Sunday, 22 February 2009

11. War with Shasta Khan – A Daring Feat

While Shivaji was in siege, Shasta Khan took possession of his territory & of his Lalmahal. With plains securely held by Mughals, forts were strongly held by Shivaji. Now he turned towards a fort of Chakan., north of Poona, which was important strong hold of Shivaji. It was not a hill fort. Even as ground fort it was comparatively small. & yet the Marathas held out for more than two & half months, thanks to their valiant leader Firangoji Narsale. It was only after the Mughals had suffered the loss of 268 men, 640 wounded, & the tower in the north- eastern corner blown up by a mine explosion, that the garrison offered to surrender on 15th aug 1660. They were honourably treated & allowed to go away. The expariance of such a heavy loose in one siege must have unnerved Shasta khan. Wisely he decided to return to Poona without any more efforts.

Now Mughals tried to push Shivaji further into south after capturing Kalyan – Bhiwandi. Kartalab khan, at the end of 1660, equipped with a considerable force, descended the Ghats near Lonavala. Shivaji allowed him to enter the thick forest of 9 km in length. There is a village called 'Umber' in this area & pass known as 'Umberkhind'. The Marathas led by Shivaji ambushed Mughals. Finding himself unable either to advance or retreat, Kartalab khan begged for mercy. Shivaji took possession of entire equipment of Kartalab khan & allowed him to depart.

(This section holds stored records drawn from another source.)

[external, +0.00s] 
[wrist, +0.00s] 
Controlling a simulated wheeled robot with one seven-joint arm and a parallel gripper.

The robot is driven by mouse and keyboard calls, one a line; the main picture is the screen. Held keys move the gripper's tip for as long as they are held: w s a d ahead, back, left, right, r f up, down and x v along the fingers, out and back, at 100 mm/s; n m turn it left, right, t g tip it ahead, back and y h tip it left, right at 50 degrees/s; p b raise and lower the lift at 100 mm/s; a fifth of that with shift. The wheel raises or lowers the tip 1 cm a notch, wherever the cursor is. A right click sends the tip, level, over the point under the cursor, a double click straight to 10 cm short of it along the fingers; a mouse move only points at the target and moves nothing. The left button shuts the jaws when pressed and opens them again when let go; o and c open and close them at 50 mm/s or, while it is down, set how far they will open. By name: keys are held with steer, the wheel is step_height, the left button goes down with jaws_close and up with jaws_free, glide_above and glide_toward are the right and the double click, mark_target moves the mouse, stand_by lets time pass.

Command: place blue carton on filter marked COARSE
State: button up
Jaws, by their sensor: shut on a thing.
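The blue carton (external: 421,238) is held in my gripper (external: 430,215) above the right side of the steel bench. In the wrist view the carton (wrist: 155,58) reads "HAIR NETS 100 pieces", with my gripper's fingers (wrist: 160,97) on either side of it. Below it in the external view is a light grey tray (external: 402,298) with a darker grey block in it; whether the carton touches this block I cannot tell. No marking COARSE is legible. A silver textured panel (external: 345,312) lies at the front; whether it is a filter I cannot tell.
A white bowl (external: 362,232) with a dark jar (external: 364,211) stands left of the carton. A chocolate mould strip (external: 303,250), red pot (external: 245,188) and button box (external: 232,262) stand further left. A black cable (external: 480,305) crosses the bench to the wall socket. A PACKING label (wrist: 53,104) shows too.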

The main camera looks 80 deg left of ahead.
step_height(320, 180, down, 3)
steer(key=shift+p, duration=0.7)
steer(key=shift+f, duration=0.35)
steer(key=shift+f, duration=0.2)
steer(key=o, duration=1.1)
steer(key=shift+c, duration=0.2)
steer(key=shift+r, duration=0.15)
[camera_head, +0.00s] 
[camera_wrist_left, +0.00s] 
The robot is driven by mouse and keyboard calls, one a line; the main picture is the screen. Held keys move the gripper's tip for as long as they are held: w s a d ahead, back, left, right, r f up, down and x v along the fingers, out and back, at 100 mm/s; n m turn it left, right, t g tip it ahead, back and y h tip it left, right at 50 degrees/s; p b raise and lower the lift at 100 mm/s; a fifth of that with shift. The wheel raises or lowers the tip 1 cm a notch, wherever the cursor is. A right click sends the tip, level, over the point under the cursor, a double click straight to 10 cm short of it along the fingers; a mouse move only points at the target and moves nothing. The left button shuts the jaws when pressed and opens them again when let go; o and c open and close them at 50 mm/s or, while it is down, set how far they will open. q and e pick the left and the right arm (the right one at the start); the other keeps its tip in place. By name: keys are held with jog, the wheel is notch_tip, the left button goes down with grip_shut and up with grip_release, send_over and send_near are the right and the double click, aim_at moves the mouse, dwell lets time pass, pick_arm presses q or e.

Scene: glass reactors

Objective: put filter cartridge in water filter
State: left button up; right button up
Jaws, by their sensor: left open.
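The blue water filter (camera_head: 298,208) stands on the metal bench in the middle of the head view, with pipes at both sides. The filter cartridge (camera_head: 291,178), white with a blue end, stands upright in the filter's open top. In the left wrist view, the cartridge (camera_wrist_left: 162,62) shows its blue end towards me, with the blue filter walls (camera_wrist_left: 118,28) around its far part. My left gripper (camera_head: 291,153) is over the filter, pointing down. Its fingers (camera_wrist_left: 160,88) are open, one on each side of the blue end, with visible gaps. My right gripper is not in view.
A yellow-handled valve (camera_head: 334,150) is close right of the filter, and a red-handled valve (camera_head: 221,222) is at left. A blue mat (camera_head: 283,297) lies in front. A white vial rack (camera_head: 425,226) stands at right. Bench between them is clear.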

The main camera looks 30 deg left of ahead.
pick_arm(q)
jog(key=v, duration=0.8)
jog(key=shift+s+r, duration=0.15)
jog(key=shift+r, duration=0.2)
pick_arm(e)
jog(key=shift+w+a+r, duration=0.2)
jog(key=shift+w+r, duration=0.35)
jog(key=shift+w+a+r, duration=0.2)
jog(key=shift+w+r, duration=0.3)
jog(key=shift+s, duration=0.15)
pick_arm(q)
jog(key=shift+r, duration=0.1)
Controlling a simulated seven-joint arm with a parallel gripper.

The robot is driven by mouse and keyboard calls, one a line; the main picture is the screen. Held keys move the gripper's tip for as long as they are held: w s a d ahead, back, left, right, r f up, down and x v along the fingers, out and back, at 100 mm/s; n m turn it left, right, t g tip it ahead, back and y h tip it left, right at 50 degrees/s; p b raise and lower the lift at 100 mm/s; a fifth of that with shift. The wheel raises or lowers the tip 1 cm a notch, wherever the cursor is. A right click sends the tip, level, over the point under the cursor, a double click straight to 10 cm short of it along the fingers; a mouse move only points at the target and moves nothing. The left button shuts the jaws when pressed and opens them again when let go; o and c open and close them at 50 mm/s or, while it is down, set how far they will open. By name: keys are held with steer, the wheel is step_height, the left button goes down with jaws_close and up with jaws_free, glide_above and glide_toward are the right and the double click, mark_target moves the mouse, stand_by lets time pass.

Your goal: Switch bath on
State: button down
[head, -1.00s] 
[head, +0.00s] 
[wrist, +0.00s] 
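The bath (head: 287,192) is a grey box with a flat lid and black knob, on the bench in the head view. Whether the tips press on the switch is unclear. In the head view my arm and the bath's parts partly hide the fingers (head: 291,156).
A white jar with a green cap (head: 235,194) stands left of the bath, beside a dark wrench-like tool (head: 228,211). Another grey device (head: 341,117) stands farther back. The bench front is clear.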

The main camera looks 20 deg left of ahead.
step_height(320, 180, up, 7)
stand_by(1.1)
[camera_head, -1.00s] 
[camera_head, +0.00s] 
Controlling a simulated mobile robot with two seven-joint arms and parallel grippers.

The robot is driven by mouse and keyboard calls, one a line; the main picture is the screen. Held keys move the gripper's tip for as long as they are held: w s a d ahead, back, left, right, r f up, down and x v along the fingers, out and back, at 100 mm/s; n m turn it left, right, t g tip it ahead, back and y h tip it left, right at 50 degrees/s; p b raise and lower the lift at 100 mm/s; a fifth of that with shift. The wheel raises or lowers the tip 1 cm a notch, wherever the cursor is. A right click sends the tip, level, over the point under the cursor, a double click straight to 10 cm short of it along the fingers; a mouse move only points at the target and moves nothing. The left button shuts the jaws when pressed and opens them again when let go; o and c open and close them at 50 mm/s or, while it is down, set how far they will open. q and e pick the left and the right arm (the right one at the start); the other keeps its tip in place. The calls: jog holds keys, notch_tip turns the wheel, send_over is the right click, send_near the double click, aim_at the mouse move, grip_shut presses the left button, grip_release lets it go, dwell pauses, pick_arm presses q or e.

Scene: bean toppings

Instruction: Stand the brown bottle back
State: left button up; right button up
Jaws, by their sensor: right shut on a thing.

Now Shivaji divided his forces into two. One force led by Netaji Palkar was to engage the Mughals. Other led by Shivaji marched south to the Konkan territory of Adilshah. Shivaji’s advance was spectacular. Dabhol, Pali, Sangameshwar, Chiplun, Rajapur fell into his hands & yielded considerable wealth. Shirngarpur fell on 29th apl 1661. Shivaji spent summer of 1661 on Wardhangad in Konkan.

British, who foolishly supplied ammunition to Siddhi in siege of Panhala came under unfavorable notice of Shivaji. Henry Revington, Richard Taylor, Randolph Taylor, Phillip Gyfford were arrested & thrown into prison first at Vasota & later in Songad. They were released only in feb.1663.

By 1662, Mughals were in effective occupation of the plain lands. Shivaji held the forts strongly. It was a stalemate. Without touching forts Mughals indulged in fruitless raids. Namdarkhan & others attacked villages between Lohagad, Visapur, and Tung & Tikona. They set fire to 70-80 road side villages, destroyed grain & other material. Shivaji kept a relentless fight with Mughals.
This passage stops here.